--- Data extract ---

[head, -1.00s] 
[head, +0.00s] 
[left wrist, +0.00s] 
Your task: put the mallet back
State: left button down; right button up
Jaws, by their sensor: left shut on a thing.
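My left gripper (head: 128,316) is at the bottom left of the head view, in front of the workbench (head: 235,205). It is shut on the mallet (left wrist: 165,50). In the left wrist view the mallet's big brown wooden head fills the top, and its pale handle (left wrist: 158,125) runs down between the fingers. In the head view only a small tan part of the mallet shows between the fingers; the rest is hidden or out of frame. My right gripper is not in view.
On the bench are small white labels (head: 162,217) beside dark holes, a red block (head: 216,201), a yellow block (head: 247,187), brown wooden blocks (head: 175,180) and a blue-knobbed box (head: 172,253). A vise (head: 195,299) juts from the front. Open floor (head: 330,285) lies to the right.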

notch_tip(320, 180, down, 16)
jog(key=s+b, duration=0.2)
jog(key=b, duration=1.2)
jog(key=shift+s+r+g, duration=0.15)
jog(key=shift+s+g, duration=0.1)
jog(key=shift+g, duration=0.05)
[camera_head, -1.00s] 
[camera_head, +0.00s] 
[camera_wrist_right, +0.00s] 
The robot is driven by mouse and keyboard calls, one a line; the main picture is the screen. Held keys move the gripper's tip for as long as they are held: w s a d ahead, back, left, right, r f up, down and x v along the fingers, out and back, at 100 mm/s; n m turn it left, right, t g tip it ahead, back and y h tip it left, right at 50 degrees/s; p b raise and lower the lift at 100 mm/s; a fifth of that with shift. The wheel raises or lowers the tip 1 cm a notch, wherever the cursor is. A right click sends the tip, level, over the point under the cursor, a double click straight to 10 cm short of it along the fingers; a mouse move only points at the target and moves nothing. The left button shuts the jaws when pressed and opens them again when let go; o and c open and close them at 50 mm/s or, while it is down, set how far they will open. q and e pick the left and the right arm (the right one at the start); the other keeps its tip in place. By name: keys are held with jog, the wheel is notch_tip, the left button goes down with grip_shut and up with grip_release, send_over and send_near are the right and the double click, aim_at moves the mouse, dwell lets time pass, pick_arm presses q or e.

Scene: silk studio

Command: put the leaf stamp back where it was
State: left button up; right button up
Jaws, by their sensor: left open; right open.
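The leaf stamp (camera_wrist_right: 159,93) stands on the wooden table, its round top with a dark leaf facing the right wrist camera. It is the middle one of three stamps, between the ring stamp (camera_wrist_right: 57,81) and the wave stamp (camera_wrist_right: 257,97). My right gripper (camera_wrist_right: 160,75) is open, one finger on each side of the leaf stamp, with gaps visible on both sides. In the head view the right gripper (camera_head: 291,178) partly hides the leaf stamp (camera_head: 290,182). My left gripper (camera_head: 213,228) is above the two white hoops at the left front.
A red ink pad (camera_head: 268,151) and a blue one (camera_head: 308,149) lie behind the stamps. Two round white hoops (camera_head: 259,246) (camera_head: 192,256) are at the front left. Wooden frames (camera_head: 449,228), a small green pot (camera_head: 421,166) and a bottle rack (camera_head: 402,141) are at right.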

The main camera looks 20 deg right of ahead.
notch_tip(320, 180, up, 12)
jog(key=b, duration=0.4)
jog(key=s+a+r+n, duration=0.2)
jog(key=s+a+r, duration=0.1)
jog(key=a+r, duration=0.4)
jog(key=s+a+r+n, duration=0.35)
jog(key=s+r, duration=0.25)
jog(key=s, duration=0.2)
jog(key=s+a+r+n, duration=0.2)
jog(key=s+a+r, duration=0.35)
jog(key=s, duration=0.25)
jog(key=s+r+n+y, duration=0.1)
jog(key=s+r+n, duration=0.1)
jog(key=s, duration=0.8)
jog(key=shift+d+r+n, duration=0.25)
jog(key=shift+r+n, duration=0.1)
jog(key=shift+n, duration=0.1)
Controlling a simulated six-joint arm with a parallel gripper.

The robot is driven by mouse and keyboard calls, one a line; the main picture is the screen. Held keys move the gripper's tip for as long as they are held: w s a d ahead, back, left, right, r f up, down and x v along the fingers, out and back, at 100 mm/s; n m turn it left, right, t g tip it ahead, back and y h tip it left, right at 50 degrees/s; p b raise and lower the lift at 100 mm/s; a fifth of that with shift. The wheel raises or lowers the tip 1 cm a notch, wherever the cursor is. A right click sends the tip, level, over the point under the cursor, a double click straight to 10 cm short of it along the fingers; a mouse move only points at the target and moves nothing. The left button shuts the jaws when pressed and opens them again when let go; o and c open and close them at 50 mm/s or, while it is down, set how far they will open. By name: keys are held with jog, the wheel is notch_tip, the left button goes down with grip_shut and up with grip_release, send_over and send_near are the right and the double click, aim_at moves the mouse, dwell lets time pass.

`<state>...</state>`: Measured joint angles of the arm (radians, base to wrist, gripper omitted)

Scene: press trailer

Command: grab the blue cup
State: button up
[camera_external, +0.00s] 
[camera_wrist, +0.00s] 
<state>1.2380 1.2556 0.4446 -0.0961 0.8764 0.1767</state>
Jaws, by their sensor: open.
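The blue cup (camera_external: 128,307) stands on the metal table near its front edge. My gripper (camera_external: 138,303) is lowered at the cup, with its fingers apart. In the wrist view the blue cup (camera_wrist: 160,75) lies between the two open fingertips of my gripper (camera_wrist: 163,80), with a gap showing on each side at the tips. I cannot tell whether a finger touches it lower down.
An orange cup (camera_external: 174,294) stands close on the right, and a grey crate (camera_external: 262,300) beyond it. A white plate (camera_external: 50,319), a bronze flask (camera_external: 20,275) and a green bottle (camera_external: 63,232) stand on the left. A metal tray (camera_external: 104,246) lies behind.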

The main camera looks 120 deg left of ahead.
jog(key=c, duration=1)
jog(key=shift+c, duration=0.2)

---

## What is required
Output every line above without altering anything.

## Full answer
[head, -1.00s] 
[head, +0.00s] 
[left wrist, +0.00s] 
Your task: put the mallet back
State: left button down; right button up
Jaws, by their sensor: left shut on a thing.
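My left gripper (head: 128,316) is at the bottom left of the head view, in front of the workbench (head: 235,205). It is shut on the mallet (left wrist: 165,50). In the left wrist view the mallet's big brown wooden head fills the top, and its pale handle (left wrist: 158,125) runs down between the fingers. In the head view only a small tan part of the mallet shows between the fingers; the rest is hidden or out of frame. My right gripper is not in view.
On the bench are small white labels (head: 162,217) beside dark holes, a red block (head: 216,201), a yellow block (head: 247,187), brown wooden blocks (head: 175,180) and a blue-knobbed box (head: 172,253). A vise (head: 195,299) juts from the front. Open floor (head: 330,285) lies to the right.

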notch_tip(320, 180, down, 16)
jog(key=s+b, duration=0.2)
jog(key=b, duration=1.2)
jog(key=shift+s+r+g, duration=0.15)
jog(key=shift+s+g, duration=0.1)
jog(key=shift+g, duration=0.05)
[camera_head, -1.00s] 
[camera_head, +0.00s] 
[camera_wrist_right, +0.00s] 
The robot is driven by mouse and keyboard calls, one a line; the main picture is the screen. Held keys move the gripper's tip for as long as they are held: w s a d ahead, back, left, right, r f up, down and x v along the fingers, out and back, at 100 mm/s; n m turn it left, right, t g tip it ahead, back and y h tip it left, right at 50 degrees/s; p b raise and lower the lift at 100 mm/s; a fifth of that with shift. The wheel raises or lowers the tip 1 cm a notch, wherever the cursor is. A right click sends the tip, level, over the point under the cursor, a double click straight to 10 cm short of it along the fingers; a mouse move only points at the target and moves nothing. The left button shuts the jaws when pressed and opens them again when let go; o and c open and close them at 50 mm/s or, while it is down, set how far they will open. q and e pick the left and the right arm (the right one at the start); the other keeps its tip in place. By name: keys are held with jog, the wheel is notch_tip, the left button goes down with grip_shut and up with grip_release, send_over and send_near are the right and the double click, aim_at moves the mouse, dwell lets time pass, pick_arm presses q or e.

Scene: silk studio

Command: put the leaf stamp back where it was
State: left button up; right button up
Jaws, by their sensor: left open; right open.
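The leaf stamp (camera_wrist_right: 159,93) stands on the wooden table, its round top with a dark leaf facing the right wrist camera. It is the middle one of three stamps, between the ring stamp (camera_wrist_right: 57,81) and the wave stamp (camera_wrist_right: 257,97). My right gripper (camera_wrist_right: 160,75) is open, one finger on each side of the leaf stamp, with gaps visible on both sides. In the head view the right gripper (camera_head: 291,178) partly hides the leaf stamp (camera_head: 290,182). My left gripper (camera_head: 213,228) is above the two white hoops at the left front.
A red ink pad (camera_head: 268,151) and a blue one (camera_head: 308,149) lie behind the stamps. Two round white hoops (camera_head: 259,246) (camera_head: 192,256) are at the front left. Wooden frames (camera_head: 449,228), a small green pot (camera_head: 421,166) and a bottle rack (camera_head: 402,141) are at right.

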The main camera looks 20 deg right of ahead.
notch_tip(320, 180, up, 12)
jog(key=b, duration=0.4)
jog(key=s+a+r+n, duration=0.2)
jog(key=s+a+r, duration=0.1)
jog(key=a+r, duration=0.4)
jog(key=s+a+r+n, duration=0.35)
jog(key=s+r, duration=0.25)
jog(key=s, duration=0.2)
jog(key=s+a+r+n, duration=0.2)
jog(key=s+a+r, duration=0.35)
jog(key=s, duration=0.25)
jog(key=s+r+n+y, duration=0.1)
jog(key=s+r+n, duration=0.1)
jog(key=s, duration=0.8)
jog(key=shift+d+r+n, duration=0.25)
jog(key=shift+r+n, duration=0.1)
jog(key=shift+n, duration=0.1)
Controlling a simulated six-joint arm with a parallel gripper.

The robot is driven by mouse and keyboard calls, one a line; the main picture is the screen. Held keys move the gripper's tip for as long as they are held: w s a d ahead, back, left, right, r f up, down and x v along the fingers, out and back, at 100 mm/s; n m turn it left, right, t g tip it ahead, back and y h tip it left, right at 50 degrees/s; p b raise and lower the lift at 100 mm/s; a fifth of that with shift. The wheel raises or lowers the tip 1 cm a notch, wherever the cursor is. A right click sends the tip, level, over the point under the cursor, a double click straight to 10 cm short of it along the fingers; a mouse move only points at the target and moves nothing. The left button shuts the jaws when pressed and opens them again when let go; o and c open and close them at 50 mm/s or, while it is down, set how far they will open. By name: keys are held with jog, the wheel is notch_tip, the left button goes down with grip_shut and up with grip_release, send_over and send_near are the right and the double click, aim_at moves the mouse, dwell lets time pass.

`<state>...</state>`: Measured joint angles of the arm (radians, base to wrist, gripper omitted)

Scene: press trailer

Command: grab the blue cup
State: button up
[camera_external, +0.00s] 
[camera_wrist, +0.00s] 
<state>1.2380 1.2556 0.4446 -0.0961 0.8764 0.1767</state>
Jaws, by their sensor: open.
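The blue cup (camera_external: 128,307) stands on the metal table near its front edge. My gripper (camera_external: 138,303) is lowered at the cup, with its fingers apart. In the wrist view the blue cup (camera_wrist: 160,75) lies between the two open fingertips of my gripper (camera_wrist: 163,80), with a gap showing on each side at the tips. I cannot tell whether a finger touches it lower down.
An orange cup (camera_external: 174,294) stands close on the right, and a grey crate (camera_external: 262,300) beyond it. A white plate (camera_external: 50,319), a bronze flask (camera_external: 20,275) and a green bottle (camera_external: 63,232) stand on the left. A metal tray (camera_external: 104,246) lies behind.

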The main camera looks 120 deg left of ahead.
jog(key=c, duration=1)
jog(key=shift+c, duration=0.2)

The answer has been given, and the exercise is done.